● Goal of the exercise:
Return the records, each one exactly as written.

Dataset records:
++++++++

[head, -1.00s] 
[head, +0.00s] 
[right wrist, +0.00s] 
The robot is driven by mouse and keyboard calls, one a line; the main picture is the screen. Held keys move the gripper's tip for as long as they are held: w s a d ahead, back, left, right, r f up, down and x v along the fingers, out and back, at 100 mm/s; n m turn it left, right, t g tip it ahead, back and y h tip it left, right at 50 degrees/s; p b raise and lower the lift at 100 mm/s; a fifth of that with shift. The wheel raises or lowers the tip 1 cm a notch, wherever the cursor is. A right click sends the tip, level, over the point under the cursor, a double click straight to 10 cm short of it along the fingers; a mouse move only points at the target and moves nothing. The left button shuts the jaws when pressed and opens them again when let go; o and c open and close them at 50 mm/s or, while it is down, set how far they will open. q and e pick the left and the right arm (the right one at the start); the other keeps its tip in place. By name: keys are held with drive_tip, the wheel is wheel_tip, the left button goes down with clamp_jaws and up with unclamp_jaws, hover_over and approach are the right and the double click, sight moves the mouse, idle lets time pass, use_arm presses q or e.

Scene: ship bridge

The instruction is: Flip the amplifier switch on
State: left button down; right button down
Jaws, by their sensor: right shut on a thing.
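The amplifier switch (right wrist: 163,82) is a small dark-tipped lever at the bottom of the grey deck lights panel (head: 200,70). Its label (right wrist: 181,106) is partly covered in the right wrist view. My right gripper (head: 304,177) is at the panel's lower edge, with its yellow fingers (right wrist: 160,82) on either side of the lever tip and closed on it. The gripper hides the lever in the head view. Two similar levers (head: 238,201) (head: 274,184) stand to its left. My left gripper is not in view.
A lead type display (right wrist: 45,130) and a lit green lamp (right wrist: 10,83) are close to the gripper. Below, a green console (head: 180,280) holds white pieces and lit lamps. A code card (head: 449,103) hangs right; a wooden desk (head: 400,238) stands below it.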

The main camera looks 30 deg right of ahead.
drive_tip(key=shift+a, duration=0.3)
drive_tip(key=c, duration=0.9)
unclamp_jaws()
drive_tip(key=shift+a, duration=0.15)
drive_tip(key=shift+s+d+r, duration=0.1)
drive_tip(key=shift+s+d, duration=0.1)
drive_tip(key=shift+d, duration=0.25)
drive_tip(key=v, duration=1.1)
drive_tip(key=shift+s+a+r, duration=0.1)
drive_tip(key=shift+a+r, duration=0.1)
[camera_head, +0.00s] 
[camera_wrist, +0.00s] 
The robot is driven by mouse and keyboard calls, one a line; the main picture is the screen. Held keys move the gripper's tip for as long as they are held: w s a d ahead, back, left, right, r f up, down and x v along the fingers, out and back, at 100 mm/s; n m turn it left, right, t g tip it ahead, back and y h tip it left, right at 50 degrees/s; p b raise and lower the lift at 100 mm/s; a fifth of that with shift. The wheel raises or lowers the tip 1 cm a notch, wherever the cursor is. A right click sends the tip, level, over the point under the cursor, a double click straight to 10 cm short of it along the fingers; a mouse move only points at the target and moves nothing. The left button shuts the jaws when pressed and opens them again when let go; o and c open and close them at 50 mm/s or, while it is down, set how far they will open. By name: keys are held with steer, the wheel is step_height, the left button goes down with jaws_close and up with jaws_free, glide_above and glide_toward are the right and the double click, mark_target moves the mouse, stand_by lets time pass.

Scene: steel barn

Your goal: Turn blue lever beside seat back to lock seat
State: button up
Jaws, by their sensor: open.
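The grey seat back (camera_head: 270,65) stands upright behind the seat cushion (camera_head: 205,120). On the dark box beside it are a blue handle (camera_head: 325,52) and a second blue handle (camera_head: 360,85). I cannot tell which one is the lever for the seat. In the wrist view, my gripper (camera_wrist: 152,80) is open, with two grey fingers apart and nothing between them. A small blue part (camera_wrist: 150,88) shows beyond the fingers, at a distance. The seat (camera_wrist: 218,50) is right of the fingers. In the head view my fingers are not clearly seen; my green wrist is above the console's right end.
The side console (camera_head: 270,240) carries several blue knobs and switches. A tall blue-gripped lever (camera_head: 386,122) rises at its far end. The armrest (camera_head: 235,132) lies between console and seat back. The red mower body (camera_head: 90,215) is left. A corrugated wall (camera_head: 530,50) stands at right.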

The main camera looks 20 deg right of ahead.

++++++++

● Result:
[head, -1.00s] 
[head, +0.00s] 
[right wrist, +0.00s] 
The robot is driven by mouse and keyboard calls, one a line; the main picture is the screen. Held keys move the gripper's tip for as long as they are held: w s a d ahead, back, left, right, r f up, down and x v along the fingers, out and back, at 100 mm/s; n m turn it left, right, t g tip it ahead, back and y h tip it left, right at 50 degrees/s; p b raise and lower the lift at 100 mm/s; a fifth of that with shift. The wheel raises or lowers the tip 1 cm a notch, wherever the cursor is. A right click sends the tip, level, over the point under the cursor, a double click straight to 10 cm short of it along the fingers; a mouse move only points at the target and moves nothing. The left button shuts the jaws when pressed and opens them again when let go; o and c open and close them at 50 mm/s or, while it is down, set how far they will open. q and e pick the left and the right arm (the right one at the start); the other keeps its tip in place. By name: keys are held with drive_tip, the wheel is wheel_tip, the left button goes down with clamp_jaws and up with unclamp_jaws, hover_over and approach are the right and the double click, sight moves the mouse, idle lets time pass, use_arm presses q or e.

Scene: ship bridge

The instruction is: Flip the amplifier switch on
State: left button down; right button down
Jaws, by their sensor: right shut on a thing.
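The amplifier switch (right wrist: 163,82) is a small dark-tipped lever at the bottom of the grey deck lights panel (head: 200,70). Its label (right wrist: 181,106) is partly covered in the right wrist view. My right gripper (head: 304,177) is at the panel's lower edge, with its yellow fingers (right wrist: 160,82) on either side of the lever tip and closed on it. The gripper hides the lever in the head view. Two similar levers (head: 238,201) (head: 274,184) stand to its left. My left gripper is not in view.
A lead type display (right wrist: 45,130) and a lit green lamp (right wrist: 10,83) are close to the gripper. Below, a green console (head: 180,280) holds white pieces and lit lamps. A code card (head: 449,103) hangs right; a wooden desk (head: 400,238) stands below it.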

The main camera looks 30 deg right of ahead.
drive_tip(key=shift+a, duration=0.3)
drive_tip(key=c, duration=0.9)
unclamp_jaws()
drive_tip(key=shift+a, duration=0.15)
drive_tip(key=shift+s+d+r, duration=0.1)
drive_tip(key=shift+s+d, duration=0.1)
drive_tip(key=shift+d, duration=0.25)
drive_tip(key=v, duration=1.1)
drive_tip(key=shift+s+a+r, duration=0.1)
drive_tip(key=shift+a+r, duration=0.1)
[camera_head, +0.00s] 
[camera_wrist, +0.00s] 
The robot is driven by mouse and keyboard calls, one a line; the main picture is the screen. Held keys move the gripper's tip for as long as they are held: w s a d ahead, back, left, right, r f up, down and x v along the fingers, out and back, at 100 mm/s; n m turn it left, right, t g tip it ahead, back and y h tip it left, right at 50 degrees/s; p b raise and lower the lift at 100 mm/s; a fifth of that with shift. The wheel raises or lowers the tip 1 cm a notch, wherever the cursor is. A right click sends the tip, level, over the point under the cursor, a double click straight to 10 cm short of it along the fingers; a mouse move only points at the target and moves nothing. The left button shuts the jaws when pressed and opens them again when let go; o and c open and close them at 50 mm/s or, while it is down, set how far they will open. By name: keys are held with steer, the wheel is step_height, the left button goes down with jaws_close and up with jaws_free, glide_above and glide_toward are the right and the double click, mark_target moves the mouse, stand_by lets time pass.

Scene: steel barn

Your goal: Turn blue lever beside seat back to lock seat
State: button up
Jaws, by their sensor: open.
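The grey seat back (camera_head: 270,65) stands upright behind the seat cushion (camera_head: 205,120). On the dark box beside it are a blue handle (camera_head: 325,52) and a second blue handle (camera_head: 360,85). I cannot tell which one is the lever for the seat. In the wrist view, my gripper (camera_wrist: 152,80) is open, with two grey fingers apart and nothing between them. A small blue part (camera_wrist: 150,88) shows beyond the fingers, at a distance. The seat (camera_wrist: 218,50) is right of the fingers. In the head view my fingers are not clearly seen; my green wrist is above the console's right end.
The side console (camera_head: 270,240) carries several blue knobs and switches. A tall blue-gripped lever (camera_head: 386,122) rises at its far end. The armrest (camera_head: 235,132) lies between console and seat back. The red mower body (camera_head: 90,215) is left. A corrugated wall (camera_head: 530,50) stands at right.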

The main camera looks 20 deg right of ahead.

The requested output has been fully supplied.